Exercise aim —
Hand back each line, unchanged, from the top down to the line where "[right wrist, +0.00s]" sits.

Dataset section —
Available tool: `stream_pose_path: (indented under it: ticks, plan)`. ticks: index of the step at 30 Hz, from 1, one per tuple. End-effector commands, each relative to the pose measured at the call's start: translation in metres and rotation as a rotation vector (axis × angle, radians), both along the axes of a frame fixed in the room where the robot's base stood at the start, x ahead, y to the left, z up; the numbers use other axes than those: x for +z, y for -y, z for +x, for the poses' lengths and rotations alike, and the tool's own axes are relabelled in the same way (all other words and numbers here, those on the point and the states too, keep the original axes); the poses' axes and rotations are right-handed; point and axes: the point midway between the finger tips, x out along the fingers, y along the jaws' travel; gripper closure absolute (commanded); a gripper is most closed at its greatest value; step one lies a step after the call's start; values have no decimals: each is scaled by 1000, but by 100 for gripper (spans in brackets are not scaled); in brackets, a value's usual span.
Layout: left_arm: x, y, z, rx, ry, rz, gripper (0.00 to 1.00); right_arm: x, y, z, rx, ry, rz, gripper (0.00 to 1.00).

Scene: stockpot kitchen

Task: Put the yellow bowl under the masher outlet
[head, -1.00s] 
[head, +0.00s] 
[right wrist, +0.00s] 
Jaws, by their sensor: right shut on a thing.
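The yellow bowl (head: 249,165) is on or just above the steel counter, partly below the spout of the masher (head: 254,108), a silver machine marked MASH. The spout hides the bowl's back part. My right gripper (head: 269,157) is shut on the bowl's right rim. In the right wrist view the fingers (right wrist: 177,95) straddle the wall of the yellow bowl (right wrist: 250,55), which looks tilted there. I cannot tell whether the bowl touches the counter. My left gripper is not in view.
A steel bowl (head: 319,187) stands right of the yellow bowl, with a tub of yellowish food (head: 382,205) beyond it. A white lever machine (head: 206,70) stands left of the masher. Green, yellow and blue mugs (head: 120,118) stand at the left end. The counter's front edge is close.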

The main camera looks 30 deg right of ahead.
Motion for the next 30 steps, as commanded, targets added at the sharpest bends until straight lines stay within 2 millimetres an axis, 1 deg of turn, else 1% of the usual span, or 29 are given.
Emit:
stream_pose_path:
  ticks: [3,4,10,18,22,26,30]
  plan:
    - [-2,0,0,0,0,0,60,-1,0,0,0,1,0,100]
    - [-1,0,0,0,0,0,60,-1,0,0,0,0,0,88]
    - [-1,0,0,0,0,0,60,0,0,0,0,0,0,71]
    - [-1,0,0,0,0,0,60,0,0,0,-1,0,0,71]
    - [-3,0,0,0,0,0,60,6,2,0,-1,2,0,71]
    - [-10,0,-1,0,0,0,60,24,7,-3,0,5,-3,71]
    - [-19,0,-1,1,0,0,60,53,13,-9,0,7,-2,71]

Written solution —
Available tool: `stream_pose_path: (indented under it: ticks, plan)`. ticks: index of the step at 30 Hz, from 1, one per tuple. End-effector commands, each relative to the pose measured at the call's start: translation in metres and rotation as a rotation vector (axis × angle, radians), both along the axes of a frame fixed in the room where the robot's base stood at the start, x ahead, y to the left, z up; the numbers use other axes than those: x for +z, y for -y, z for +x, for the poses' lengths and rotations alike, and the tool's own axes are relabelled in the same way (all other words and numbers here, those on the point and the states too, keep the original axes); the poses' axes and rotations are right-handed; point and axes: the point midway between the finger tips, x out along the fingers, y along the jaws' travel; gripper closure absolute (commanded); a gripper is most closed at its greatest value; step one lies a step after the call's start; values have no decimals: each is scaled by 1000, but by 100 for gripper (spans in brackets are not scaled); in brackets, a value's usual span.
Layout: left_arm: x, y, z, rx, ry, rz, gripper (0.00 to 1.00); right_arm: x, y, z, rx, ry, rz, gripper (0.00 to 1.00).

Scene: stockpot kitchen

Task: Put the yellow bowl under the masher outlet
[head, -1.00s] 
[head, +0.00s] 
[right wrist, +0.00s] 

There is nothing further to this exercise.